The paper trail that preserved it is also the one that buried it. According to the Guardian, the document was among papers taken from an American privateer vessel, the Dalton, captured by a British warship off Spain in December 1776. More obviously valuable items were routed into formal legal channels, including a ship’s commission signed by John Hancock that went to the Admiralty Court; the Declaration broadside did not, instead being logged only as “another document” and left inside a volume that had not been described in detail.
That distinction matters because archives are not neutral warehouses; they are shaped by what institutions think is worth indexing. A broadside was built for speed—quick printing, rapid distribution, fast reading—and was never meant to survive as a collectible. Yet the same qualities that made it disposable in 1776 make it legible evidence now: a physical trace of how political news moved along ports and ship decks, not just through official proclamations.
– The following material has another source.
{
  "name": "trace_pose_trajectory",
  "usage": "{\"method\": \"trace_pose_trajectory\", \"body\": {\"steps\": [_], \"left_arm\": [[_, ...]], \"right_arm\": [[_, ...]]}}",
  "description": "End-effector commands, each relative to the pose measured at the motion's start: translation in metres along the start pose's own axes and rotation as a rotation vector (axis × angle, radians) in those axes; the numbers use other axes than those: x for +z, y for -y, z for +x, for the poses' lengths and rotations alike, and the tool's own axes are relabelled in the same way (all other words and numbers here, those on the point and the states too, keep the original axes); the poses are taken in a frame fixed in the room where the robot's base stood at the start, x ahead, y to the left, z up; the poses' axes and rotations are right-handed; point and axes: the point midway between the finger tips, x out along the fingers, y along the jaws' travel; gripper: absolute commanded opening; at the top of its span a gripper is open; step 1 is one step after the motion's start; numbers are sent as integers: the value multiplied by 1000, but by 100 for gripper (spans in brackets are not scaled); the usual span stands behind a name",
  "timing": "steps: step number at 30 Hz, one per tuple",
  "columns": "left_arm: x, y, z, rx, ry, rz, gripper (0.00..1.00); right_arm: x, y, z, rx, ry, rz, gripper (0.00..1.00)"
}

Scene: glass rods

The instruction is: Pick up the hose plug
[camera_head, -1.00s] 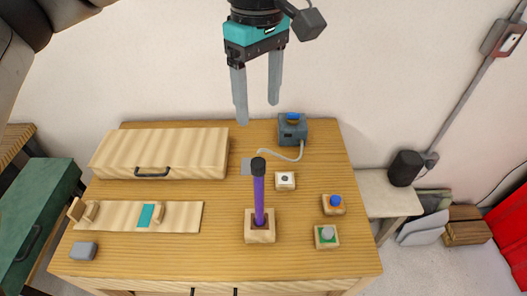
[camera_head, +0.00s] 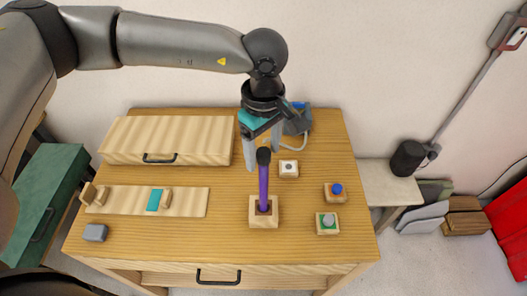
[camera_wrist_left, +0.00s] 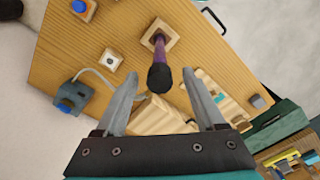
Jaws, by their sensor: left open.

The Guardian notes that the Dalton did not dock in Exeter, suggesting the copy was likely obtained elsewhere in New Hampshire, possibly Portsmouth, by the ship’s captain, Eleazer Johnson. After the capture, Johnson told a court in Plymouth that he was a citizen of the United States—an assertion the British crown treated as treasonous at the time. One National Archives official, Amanda Bevan, speculated that Johnson may have read the Declaration aloud to a crew of about 120 men of mixed nationalities, turning a single sheet of paper into a tool of cohesion and recruitment.
The find also cuts against the tidy national story in which independence documents live only in American repositories. This copy is, according to the Guardian, the only known Exeter printing outside the United States, not because it was gifted or curated, but because it was seized as wartime paperwork and then misfiled. The result is a piece of American political origin preserved by British administrative habit—kept safe not by reverence, but by neglect.
The document was found in late May in Kew, west London, inside a Royal Navy correspondence volume that had been waiting for someone to describe it properly.